Limiting the group size to 8-12 people enables everyone to contribute. To ensure that the discussion feels safe and builds trust, each group has an impartial and well-trained facilitator and participants set their own ground rules. Groups meet several times: a first session to focus on their experiences and concerns, two sessions to focus on the decision facing the district, and a final session to help the decide how each group member can contribute to school success. Groups should be given basic information about the schools and the situation, plus a fair and candid restatement of the main arguments about what should be done to establish a framework for the sessions.

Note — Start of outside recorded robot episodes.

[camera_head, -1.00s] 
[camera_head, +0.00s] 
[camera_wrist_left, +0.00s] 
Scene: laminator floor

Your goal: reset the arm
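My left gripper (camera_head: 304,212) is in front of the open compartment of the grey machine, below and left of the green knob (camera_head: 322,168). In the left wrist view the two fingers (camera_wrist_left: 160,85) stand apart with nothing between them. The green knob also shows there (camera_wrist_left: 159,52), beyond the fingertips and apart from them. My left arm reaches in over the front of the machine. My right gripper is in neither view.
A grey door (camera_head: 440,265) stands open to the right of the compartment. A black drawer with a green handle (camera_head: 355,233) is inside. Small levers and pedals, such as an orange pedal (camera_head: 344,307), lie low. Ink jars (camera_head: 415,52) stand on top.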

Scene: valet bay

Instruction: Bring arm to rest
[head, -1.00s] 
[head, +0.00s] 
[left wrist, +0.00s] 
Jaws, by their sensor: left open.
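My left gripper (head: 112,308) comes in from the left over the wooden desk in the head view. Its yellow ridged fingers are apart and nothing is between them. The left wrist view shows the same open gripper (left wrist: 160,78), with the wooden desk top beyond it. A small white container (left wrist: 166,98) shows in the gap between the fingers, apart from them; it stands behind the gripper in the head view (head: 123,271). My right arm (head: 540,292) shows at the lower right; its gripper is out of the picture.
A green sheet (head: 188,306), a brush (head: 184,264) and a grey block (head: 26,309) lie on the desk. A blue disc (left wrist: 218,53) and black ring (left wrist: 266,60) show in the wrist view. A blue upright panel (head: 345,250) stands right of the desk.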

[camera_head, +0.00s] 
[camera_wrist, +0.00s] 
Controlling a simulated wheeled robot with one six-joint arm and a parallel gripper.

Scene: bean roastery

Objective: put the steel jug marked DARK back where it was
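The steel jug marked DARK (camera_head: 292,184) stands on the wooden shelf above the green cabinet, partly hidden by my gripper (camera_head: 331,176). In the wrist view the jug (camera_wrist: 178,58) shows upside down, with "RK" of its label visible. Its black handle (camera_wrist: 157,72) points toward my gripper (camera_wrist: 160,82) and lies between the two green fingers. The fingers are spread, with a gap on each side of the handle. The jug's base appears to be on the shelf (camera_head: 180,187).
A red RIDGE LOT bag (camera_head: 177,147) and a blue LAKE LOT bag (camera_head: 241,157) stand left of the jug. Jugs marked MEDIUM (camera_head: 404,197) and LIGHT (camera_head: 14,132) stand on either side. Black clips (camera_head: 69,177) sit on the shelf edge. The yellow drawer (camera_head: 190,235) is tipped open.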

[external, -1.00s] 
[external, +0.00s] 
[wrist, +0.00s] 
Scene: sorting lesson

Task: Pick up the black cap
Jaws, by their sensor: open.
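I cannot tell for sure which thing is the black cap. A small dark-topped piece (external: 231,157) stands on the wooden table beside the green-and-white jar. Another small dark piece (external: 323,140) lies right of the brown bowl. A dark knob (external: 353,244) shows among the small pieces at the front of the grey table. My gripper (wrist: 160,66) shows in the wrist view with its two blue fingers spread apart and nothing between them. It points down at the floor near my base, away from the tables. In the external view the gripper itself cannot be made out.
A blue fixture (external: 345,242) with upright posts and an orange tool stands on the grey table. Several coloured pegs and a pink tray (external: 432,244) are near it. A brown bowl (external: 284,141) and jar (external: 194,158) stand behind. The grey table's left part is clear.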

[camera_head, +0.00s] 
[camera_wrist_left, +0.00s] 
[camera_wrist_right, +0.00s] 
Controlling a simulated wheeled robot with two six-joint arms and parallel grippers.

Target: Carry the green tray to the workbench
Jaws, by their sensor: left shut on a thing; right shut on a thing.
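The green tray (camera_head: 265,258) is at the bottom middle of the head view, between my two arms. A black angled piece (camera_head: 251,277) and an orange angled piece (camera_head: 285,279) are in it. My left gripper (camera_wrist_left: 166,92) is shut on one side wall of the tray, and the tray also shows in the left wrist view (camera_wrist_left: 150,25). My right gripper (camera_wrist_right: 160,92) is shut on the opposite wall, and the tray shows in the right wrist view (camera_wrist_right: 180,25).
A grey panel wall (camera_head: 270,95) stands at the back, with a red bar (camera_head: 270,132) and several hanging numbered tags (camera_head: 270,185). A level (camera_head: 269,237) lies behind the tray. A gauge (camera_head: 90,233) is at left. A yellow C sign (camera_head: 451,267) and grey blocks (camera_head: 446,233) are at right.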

Participants need to know that their participation will make a real difference in how the schools are working. People want their ideas to be heard and to have the chance to put ideas into motion. Dan Parley, executive director of the Arkansas School Boards Association, described a district north of Little Rock that was experiencing a rift between the board of education and the teacher’s union. Community residents considered ways to handle this rift in study circles held across the community-in churches, community buildings, and low-rent housing complexes.
Community members offered several recommendations, three of which were implemented within the next few weeks. Because of school responsiveness, residents saw an improvement in communications between the parents and the individual schools their children attended. The district created a newsletter for community members and began to televise board of education meetings on the local cable access channel. The community members could see that the schools were taking their input seriously and acting on it.
Ask for Support
At the beginning of the program, school leaders should be clear that they want more than just recommendations. Community members should be encouraged to think about what they can do as individuals, as members of new or existing organizations or action groups, and as a community. A large-group meeting held at the conclusion of the small-group discussions can be a venue to hear the ideas generated by the small groups and a place where citizens and administrators can join or create action groups to work on some of those ideas. Clearly there are some policy changes that can only be enacted by school leaders, but on every issue there are a host of things individual citizens can do, as well as many projects that can be undertaken by a combination of citizens, public employees, and community organizations.
Consider the Barriers
Advance planning will go a long way toward eliminating barriers to a successful program. Morledge said to expect and plan for challenges as you:
* Recruit teachers, parents, and community members.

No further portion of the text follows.